1. Start Drawing People with the Angles and Big Shapes
As you begin drawing the human form, place large areas of value lightly on your paper (see below). Look for the big shapes and the overall silhouette of the figure. Pay particular attention to the angles of the shapes.
2. Define the Angles and Shapes of the Person You’re Drawing
After you’ve ghosted in the figure in Step 1, begin to define the specific angles and shapes in your life drawing (see below). At this point, look mainly at the outside contours and assess the relative distances between your points.
3. Focus on the Inner Landmarks of the People in Your Drawing
As you move from the outside angles and shapes to the inner ones in your drawing (below), carefully locate and place these landmarks relative to the outside ones.
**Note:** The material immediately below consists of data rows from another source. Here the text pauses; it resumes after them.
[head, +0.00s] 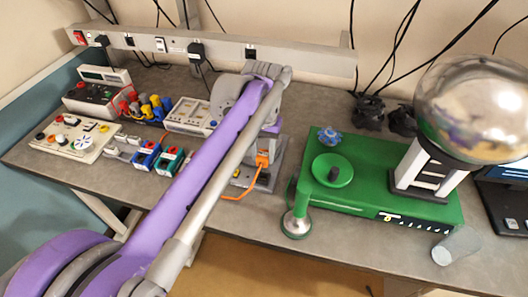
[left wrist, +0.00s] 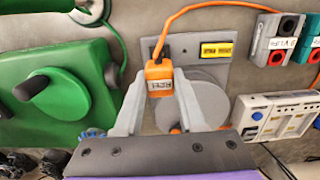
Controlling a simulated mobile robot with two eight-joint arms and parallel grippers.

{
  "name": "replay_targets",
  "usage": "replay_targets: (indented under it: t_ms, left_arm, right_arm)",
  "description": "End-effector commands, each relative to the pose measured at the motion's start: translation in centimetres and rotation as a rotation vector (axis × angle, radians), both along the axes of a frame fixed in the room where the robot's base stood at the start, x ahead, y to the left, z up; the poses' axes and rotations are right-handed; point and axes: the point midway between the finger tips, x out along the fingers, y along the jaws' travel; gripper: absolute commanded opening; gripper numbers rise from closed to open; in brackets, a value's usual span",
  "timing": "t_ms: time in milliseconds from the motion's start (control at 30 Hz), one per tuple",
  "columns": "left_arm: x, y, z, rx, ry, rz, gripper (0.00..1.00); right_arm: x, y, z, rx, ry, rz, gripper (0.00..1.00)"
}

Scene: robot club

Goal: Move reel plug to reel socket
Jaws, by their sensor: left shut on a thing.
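The orange reel plug (left wrist: 159,72) sits between the two fingers of my left gripper (left wrist: 157,84) in the left wrist view, with printed lettering on its face. The gripper is shut on it. In the head view the plug (head: 262,159) shows just below my left gripper (head: 267,146), over a grey plate. An orange cable (left wrist: 205,6) runs from the plug. The grey plate (left wrist: 218,72) carries a round grey disc (left wrist: 203,103) and a yellow label (left wrist: 216,50). I cannot make out the reel socket or whether the plug touches the plate. My right gripper is not in view.
A green machine (head: 370,170) with a large metal sphere (head: 475,108) stands at right. Red and blue boxes, a white meter (head: 192,115) and a control panel (head: 72,138) stand at left. A power strip (head: 220,46) runs behind.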

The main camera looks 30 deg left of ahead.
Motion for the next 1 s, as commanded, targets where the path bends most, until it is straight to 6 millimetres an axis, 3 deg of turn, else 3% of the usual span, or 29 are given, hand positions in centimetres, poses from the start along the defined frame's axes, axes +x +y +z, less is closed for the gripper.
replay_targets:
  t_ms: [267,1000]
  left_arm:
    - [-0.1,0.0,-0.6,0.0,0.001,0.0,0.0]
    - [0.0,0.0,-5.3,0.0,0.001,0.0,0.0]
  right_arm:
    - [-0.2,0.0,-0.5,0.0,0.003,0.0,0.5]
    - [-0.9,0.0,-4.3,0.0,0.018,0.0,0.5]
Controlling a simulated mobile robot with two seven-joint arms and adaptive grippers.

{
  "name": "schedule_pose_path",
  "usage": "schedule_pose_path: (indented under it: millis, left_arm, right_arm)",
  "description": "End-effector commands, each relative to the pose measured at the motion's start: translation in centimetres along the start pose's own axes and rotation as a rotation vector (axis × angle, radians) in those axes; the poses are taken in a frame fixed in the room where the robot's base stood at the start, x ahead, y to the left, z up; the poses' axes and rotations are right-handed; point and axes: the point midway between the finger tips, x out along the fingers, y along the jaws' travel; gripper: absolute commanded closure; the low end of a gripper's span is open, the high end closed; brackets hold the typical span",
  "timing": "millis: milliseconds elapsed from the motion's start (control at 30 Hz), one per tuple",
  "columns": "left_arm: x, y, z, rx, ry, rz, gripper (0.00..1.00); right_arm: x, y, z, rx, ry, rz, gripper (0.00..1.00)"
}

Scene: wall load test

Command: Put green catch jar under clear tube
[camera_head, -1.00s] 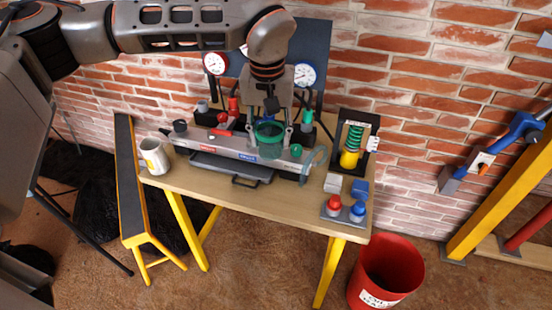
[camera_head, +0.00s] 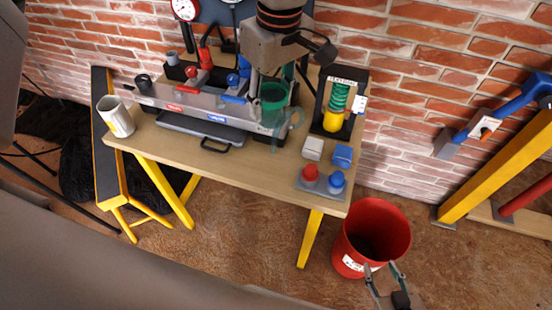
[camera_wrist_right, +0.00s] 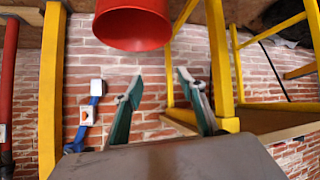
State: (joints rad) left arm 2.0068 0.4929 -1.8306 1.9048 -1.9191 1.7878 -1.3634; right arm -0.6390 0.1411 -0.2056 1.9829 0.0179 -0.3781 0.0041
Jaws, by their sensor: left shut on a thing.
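The green catch jar (camera_head: 273,94) is a see-through green cup, upright at the right end of the grey rig on the bench. My left gripper (camera_head: 274,80) comes down from above and is shut on it. The clear tube (camera_head: 294,122) is a faint, bent see-through piece at the rig's right end, just right of and overlapping the jar in the head view. I cannot tell whether they touch or which is nearer. My right gripper (camera_head: 382,269) is open and empty by the red bucket; its spread fingers also show in the right wrist view (camera_wrist_right: 160,78).
The red bucket (camera_head: 352,248) stands on the floor right of the bench (camera_head: 235,165). A black frame with a green spring (camera_head: 339,97), a grey block (camera_head: 313,148), a blue block (camera_head: 343,156) and red and blue knobs (camera_head: 322,184) crowd the bench's right. A mug (camera_head: 116,117) stands left.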

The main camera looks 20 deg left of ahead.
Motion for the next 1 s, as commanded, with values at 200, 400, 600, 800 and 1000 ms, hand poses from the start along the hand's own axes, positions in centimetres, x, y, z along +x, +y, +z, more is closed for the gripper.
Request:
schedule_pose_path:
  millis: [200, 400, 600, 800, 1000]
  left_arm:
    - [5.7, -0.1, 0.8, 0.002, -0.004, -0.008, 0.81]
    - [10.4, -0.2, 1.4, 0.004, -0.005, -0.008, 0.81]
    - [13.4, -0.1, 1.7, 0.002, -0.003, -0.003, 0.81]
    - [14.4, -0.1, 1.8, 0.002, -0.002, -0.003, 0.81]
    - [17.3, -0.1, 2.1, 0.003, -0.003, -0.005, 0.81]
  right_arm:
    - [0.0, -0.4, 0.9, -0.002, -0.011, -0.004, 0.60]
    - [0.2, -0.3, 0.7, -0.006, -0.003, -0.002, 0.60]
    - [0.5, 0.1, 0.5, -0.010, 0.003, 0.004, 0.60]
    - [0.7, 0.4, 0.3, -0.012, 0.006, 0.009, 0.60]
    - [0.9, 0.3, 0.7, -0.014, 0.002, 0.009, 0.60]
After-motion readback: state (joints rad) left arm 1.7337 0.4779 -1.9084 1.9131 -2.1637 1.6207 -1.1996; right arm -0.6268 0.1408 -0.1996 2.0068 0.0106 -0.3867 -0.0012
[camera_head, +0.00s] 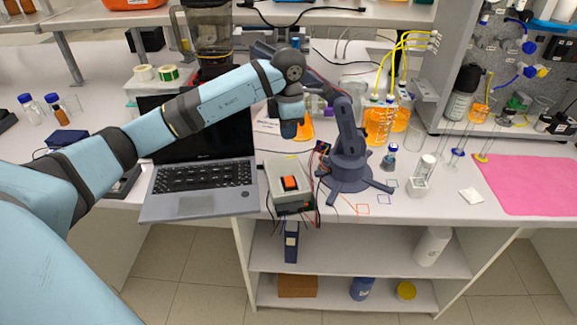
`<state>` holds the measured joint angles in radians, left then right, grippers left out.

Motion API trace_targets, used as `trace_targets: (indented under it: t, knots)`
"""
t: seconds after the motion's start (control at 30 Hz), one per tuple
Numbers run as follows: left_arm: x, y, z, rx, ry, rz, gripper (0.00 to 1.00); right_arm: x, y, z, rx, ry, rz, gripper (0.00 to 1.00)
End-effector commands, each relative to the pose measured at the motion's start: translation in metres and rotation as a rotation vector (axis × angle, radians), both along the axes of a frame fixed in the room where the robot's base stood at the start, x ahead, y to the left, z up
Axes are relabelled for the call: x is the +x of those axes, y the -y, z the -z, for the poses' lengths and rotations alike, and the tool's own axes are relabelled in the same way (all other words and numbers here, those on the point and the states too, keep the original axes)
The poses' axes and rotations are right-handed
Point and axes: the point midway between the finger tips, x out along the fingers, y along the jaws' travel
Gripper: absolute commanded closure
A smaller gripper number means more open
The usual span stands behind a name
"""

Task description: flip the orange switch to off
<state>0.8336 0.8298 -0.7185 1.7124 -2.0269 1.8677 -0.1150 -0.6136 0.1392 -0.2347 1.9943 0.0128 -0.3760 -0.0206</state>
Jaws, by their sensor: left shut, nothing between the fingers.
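The orange switch (290,183) sits on top of a small grey-beige box (291,202) near the front edge of the bench, just right of the laptop. Which way the switch is tipped is too small to tell. My left arm comes in from the left and reaches over the laptop. My left gripper (289,131) points down behind and above the box, apart from the switch. It is shut and holds nothing. My right gripper is out of view.
An open laptop (205,177) lies left of the box, under my arm. A dark blue small robot arm (347,160) stands close on the right, with loose wires around its base. Bottles with orange liquid (378,125) stand behind it. A pink mat (535,184) lies far right.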

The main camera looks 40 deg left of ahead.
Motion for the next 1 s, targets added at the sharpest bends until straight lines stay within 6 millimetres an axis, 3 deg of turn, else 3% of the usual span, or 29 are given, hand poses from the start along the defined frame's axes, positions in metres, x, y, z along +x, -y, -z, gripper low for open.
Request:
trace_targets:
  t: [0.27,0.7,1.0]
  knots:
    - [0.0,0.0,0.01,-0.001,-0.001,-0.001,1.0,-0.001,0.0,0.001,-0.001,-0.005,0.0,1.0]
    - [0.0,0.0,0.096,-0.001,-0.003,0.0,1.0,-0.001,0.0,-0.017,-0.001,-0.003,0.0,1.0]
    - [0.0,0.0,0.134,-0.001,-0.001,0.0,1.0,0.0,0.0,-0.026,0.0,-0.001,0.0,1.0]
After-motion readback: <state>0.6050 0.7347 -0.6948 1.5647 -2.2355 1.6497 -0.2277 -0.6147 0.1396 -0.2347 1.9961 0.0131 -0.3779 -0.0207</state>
The form shadows on the inside of the figure are important to consider as you connect your inner landmarks to each other.
4. Strengthen and Adjust Your Drawing
Continue to strengthen and clarify your drawing (see below) as you define each shape and contour line. Look closely at the negative shapes or “windows” between the arms and the torso, for example, and make sure these are correct. As you work from larger units to smaller ones in your life drawing, add more detail.